We might suggest therefore that in Paul’s mind, and therefore this powerful encouragement to the Corinthians, is that the coming of the Lord, this “appointed time” when the “present form of this world” passes away, will be significant as there will be a coming alive, a resurrection even, of those who are in Christ.

Now imagine, if we knew that next Thursday, or in a few days, everything was going to change, a resurrection to the fullness of the life of Christ would take place, and the immanence of the presence of the kingdom of God would be palpable, then I guess our perspective on today, and the ordinary and familiar of today would look very different!

It is for this reason that Paul is able to say, “From now on, let even those who have wives be as though they had none, and those who mourn as though they were not mourning, and those who rejoice as though they were not rejoicing, and those who buy as though they had no possessions, and those who deal with the world as though they had no dealings with it.”

Now, we might say: “But Christ hasn’t come; the world hasn’t changed; the resurrection hasn’t taken place.” And yes, that is correct. So how do we apply these truths for our congregations? 

We should encourage us all to live with the perspective that Paul encourages here. To see our present concerns, and the familiar habits of our everyday life, in the light of the coming of the values, ethics, politics, relationships, and justice of the Kingdom of God.

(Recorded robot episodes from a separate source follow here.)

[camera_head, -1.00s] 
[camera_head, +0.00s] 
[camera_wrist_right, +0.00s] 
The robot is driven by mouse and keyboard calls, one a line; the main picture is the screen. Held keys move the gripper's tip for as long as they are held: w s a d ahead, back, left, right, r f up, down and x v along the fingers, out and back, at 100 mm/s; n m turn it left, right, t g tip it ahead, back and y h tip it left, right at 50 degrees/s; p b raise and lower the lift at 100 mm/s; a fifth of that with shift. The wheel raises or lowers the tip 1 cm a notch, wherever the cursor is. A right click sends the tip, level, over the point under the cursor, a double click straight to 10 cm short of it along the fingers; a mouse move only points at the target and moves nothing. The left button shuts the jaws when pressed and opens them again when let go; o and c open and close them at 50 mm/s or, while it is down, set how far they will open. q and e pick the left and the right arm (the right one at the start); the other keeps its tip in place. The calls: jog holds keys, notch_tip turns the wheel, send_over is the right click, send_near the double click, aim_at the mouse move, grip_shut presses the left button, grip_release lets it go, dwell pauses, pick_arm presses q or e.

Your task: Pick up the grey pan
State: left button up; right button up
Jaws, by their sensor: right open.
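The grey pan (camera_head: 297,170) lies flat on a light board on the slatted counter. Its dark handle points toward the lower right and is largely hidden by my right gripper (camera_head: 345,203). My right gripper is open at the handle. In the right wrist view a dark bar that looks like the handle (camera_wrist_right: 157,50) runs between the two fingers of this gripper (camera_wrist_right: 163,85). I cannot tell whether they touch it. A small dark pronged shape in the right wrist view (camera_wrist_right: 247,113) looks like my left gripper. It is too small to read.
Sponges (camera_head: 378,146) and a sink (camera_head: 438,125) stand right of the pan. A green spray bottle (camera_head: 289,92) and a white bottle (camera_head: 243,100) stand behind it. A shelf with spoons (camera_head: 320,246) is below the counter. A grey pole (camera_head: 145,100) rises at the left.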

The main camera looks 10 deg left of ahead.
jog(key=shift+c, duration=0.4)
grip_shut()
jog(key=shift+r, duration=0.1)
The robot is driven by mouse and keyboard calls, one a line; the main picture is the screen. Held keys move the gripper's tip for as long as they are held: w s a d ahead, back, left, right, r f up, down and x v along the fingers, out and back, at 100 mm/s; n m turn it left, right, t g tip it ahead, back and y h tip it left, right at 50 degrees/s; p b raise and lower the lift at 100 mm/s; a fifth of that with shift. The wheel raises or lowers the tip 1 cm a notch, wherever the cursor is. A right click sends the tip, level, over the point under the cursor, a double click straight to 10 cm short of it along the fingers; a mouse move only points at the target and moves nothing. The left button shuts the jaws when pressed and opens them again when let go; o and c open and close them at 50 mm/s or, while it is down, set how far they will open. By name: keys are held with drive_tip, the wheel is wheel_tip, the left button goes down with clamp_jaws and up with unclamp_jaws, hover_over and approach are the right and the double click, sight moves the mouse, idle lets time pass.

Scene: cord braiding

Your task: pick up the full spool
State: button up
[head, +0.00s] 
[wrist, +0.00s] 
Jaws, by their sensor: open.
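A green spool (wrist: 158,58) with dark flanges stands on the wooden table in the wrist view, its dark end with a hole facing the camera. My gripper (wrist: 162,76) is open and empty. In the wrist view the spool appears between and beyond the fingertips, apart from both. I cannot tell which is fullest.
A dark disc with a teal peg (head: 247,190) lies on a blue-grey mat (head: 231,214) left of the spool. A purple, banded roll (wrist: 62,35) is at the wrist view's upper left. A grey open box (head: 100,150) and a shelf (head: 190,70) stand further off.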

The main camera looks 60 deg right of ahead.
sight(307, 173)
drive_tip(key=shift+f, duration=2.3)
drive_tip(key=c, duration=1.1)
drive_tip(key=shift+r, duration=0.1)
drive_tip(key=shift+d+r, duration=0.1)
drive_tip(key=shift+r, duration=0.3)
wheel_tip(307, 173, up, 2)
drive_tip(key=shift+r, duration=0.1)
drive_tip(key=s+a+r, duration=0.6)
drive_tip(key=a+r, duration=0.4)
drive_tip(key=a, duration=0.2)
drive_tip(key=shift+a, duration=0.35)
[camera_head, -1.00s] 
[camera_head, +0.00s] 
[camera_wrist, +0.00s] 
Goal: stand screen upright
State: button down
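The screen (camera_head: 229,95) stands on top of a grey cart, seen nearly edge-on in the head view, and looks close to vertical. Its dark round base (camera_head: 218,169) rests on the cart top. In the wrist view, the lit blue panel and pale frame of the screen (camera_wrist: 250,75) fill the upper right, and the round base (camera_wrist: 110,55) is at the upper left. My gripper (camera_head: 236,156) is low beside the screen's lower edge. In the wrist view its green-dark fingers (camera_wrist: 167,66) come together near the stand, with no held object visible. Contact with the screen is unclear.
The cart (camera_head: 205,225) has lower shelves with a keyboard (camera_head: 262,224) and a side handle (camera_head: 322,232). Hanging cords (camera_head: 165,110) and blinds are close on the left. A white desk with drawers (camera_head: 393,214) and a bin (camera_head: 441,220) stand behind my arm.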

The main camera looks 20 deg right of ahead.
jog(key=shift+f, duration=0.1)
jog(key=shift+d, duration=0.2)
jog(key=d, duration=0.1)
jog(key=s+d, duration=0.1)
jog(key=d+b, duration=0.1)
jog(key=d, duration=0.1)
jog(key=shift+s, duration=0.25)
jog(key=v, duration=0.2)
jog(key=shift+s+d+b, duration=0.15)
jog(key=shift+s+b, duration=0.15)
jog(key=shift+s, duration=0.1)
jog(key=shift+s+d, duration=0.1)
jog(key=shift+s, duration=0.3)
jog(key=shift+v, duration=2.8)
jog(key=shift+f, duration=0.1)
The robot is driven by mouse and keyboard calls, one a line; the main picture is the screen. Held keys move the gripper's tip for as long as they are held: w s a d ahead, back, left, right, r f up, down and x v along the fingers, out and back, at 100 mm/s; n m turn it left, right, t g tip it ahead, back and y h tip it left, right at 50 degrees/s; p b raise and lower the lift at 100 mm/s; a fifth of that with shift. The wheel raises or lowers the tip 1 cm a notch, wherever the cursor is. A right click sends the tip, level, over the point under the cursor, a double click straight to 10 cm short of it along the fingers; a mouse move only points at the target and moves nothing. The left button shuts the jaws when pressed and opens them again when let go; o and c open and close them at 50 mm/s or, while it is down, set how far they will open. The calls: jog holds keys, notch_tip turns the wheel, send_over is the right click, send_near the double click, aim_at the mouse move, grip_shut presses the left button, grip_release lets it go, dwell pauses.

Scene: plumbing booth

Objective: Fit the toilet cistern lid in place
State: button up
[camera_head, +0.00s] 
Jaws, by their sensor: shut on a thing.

Our other readings for today, from Jonah 3 and Mark 1, align with this sense of anticipation. Jonah warns the Ninevites, “Forty more days and Nineveh will be overturned.” Jesus announces, “The kingdom of God is near. Repent and believe the good news.” In other words, God’s transformative work is on the horizon. Psalm 62 offers the reminder that in among the changes of life, the uncertainty, confusion, and challenges, ”the Lord alone is my rock and my salvation; he is my fortress, I will not be shaken.”

We are called to take an attitude of expectation. To hold lightly to today, and to live in the light of what is to come. To take on the values of the coming King, of love, mercy, justice, and compassion, and to live generously in the power of his Spirit.